Ataques aos direitos de minorias e crianças vítimas de abuso sexual
No contexto legislativo, o deputado atuou em conjunto com pares da extrema-direita para limitar direitos a minorias e crianças vítimas de abuso sexual por meio de Projetos de Decreto Legislativo (PDLs), instrumento bastante acionado para fiscalizar e limitar ações de outros poderes, como o Executivo.
É o caso do PDL 197/2023, que pediu a suspensão da Resolução n.º 715 de 2023 do Conselho Nacional de Saúde (CNS). Essa resolução aborda temas como direitos sexuais e reprodutivos e a atenção integral à saúde da população LGBTQIA+. É composta por 59 diretrizes que visam orientar a formulação e execução das políticas de saúde no Brasil. Eduardo alegou que a medida teria “viés político”.
Outro exemplo é o PDL 24/2024, do qual é coautor, que pede a suspensão de uma Nota Técnica do Ministério da Saúde que trata sobre a prevenção da gravidez na adolescência e aborda a questão do aborto legal, orientando sobre os procedimentos e a garantia dos direitos sexuais e reprodutivos, especialmente em casos de violência sexual. Essa nota foi, por fim, revogada pela pasta.
Já em 2025, pouco antes de licenciar-se do cargo, Eduardo Bolsonaro assinou como coautor dois PDLs que afetam diretamente os direitos de crianças vítimas de violência sexual: o PDL 3/2025 e o PDL 25/2025. Essas propostas pedem a suspensão de uma resolução do Conselho Nacional dos Direitos da Criança e do Adolescente (Conanda) sobre o encaminhamento de crianças e adolescentes gestantes menores de 14 anos para serviços de aborto.

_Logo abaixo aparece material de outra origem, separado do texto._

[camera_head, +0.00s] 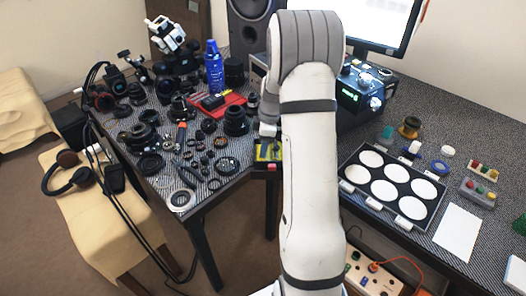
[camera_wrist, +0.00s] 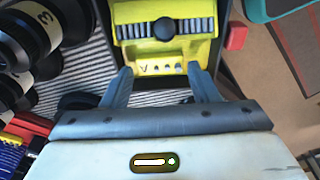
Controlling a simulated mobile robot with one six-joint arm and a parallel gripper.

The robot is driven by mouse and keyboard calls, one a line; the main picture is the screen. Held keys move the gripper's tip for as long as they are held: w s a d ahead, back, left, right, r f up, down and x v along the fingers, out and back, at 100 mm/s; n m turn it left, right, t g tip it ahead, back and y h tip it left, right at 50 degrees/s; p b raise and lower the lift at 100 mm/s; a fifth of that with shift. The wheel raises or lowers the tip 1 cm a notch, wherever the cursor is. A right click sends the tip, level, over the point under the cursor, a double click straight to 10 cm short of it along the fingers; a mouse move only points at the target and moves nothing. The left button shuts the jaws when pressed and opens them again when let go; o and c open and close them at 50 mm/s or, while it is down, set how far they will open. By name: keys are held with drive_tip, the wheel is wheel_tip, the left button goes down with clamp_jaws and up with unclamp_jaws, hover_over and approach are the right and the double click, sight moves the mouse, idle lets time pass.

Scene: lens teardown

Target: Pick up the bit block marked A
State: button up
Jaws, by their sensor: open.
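The yellow bit block (camera_wrist: 165,50) is at the top middle of the wrist view. It has a dark ridged row, a black round knob, and a letter that looks like an upside-down A beside small dots. In the head view the yellow block (camera_head: 268,152) shows at the table's near right corner, partly hidden by my arm. My gripper (camera_wrist: 159,70) is open and empty. Its two fingers point at the block's near lettered end, one toward each side. I cannot tell if they touch it. The head view hides the fingers behind my arm.
Black lens rings (camera_wrist: 30,40) stand close on the left in the wrist view. A red piece (camera_wrist: 237,37) and a teal edge (camera_wrist: 280,8) lie to the right. The left table (camera_head: 205,200) is crowded with lens parts. A tray of white discs (camera_head: 350,178) lies on the right table.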

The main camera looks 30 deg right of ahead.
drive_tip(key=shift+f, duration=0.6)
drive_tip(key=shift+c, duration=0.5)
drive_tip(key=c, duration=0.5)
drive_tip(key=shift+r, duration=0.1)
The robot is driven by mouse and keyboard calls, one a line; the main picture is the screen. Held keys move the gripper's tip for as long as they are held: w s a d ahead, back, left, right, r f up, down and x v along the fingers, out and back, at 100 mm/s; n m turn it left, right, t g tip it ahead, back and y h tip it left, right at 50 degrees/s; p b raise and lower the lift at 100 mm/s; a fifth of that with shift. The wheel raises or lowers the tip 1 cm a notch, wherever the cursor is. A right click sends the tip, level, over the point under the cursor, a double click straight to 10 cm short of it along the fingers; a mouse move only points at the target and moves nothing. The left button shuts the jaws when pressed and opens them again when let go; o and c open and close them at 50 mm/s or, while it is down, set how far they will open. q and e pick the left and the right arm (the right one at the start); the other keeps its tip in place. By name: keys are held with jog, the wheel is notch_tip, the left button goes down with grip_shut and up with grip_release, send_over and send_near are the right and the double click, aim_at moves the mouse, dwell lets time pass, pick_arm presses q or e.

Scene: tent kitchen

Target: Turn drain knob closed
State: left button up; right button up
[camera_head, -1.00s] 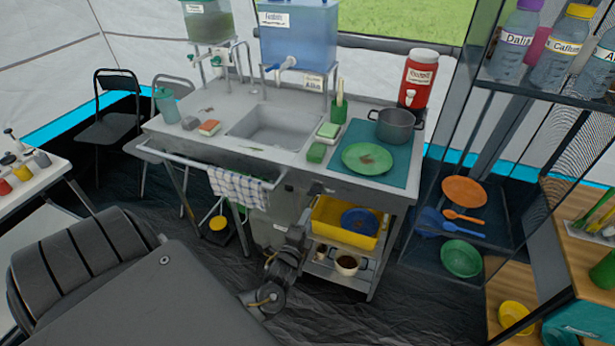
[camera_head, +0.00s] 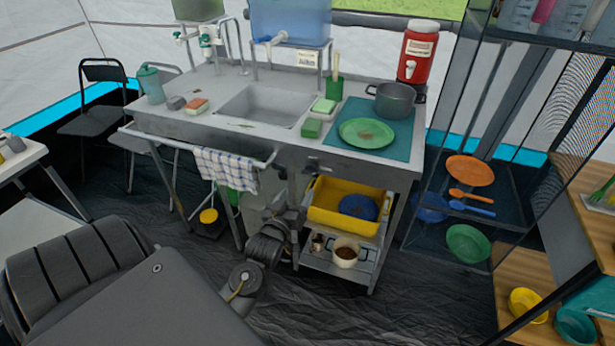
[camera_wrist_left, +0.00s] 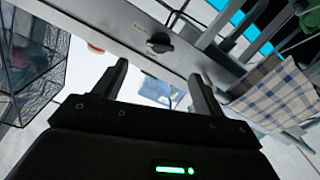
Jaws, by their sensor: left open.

Vale pontuar que as normativas do Conanda estabelecem protocolos para a interrupção da gestação já previstas em lei, entre eles a orientação de que crianças e adolescentes devem ter prioridade nos serviços de aborto legal em caso de violência sexual, “sem a imposição de barreiras sem previsão legal”.
O deputado foi procurado por meio dos contatos disponíveis no gabinete da Câmara e não respondeu até a publicação da reportagem.